→ Exercise aim
The required output is a word-for-word copy of the lines from the line bearing "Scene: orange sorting" through the line bearing "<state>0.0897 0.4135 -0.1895", inclusive, and no other lines.

Rows from a robot dataset:
---*---
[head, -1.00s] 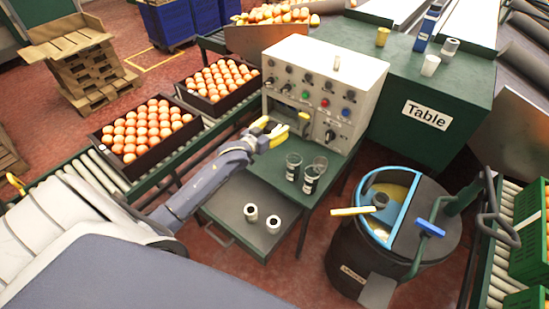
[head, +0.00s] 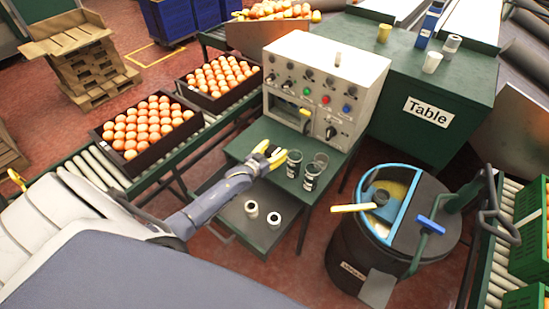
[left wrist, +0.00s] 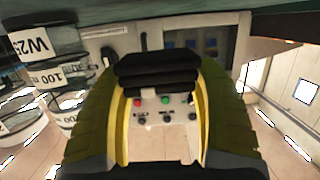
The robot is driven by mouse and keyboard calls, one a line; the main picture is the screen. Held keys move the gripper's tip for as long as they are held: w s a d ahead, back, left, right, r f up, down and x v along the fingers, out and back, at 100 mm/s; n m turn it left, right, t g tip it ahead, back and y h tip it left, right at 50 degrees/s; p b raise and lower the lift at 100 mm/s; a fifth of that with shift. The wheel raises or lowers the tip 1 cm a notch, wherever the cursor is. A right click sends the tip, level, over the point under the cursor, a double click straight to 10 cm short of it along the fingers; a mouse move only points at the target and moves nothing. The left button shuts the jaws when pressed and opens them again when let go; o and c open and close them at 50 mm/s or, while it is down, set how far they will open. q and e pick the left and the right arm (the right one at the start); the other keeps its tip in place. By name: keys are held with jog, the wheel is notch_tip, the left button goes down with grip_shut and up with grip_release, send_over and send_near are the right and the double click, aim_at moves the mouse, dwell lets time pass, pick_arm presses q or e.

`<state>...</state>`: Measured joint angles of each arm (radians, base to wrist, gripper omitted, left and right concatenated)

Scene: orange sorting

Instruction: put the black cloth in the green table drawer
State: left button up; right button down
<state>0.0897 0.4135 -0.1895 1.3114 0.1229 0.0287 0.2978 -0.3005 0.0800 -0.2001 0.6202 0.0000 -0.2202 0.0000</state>
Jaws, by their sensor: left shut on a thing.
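My left gripper (head: 268,155) has yellow fingers and hangs above the small green table, beside the glass beakers. In the left wrist view its fingers (left wrist: 160,100) are shut on the folded black cloth (left wrist: 157,72), a dark layered stack between the fingertips. In the head view the cloth is mostly hidden at the fingertips. The green table drawer (head: 240,236) is pulled out below the tabletop, toward the lower left of the table. Two white hollow cylinders (head: 251,209) stand in it, with bare floor around them. My right gripper is not in view.
Glass beakers (head: 293,163) stand on the green tabletop close to the gripper. A white control box (head: 340,80) stands behind them. A black waste bin (head: 345,250) is to the right.

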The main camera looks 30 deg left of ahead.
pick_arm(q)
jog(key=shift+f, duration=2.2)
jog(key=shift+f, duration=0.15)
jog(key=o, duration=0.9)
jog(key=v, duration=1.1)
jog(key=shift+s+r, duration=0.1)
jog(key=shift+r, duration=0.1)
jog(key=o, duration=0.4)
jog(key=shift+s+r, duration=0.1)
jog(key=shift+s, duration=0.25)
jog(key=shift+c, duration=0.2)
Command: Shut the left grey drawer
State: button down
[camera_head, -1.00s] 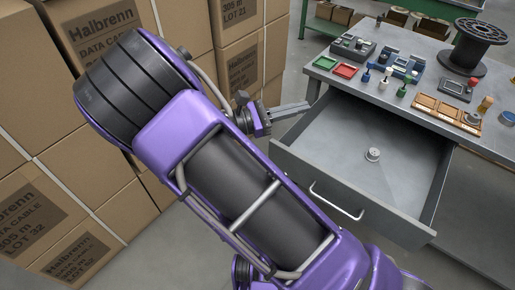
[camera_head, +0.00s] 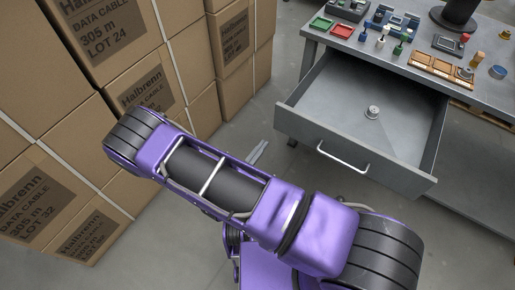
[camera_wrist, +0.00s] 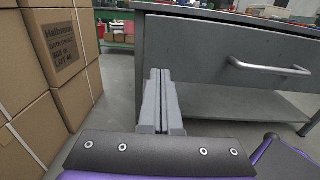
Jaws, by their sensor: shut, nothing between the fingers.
---*---
→ Result
Scene: orange sorting

Instruction: put the black cloth in the green table drawer
State: left button up; right button down
<state>0.0897 0.4135 -0.1895 1.3114 0.1229 0.0287 0.2978 -0.3005 0.0800 -0.2001 0.6202 0.0000 -0.2202 0.0000</state>

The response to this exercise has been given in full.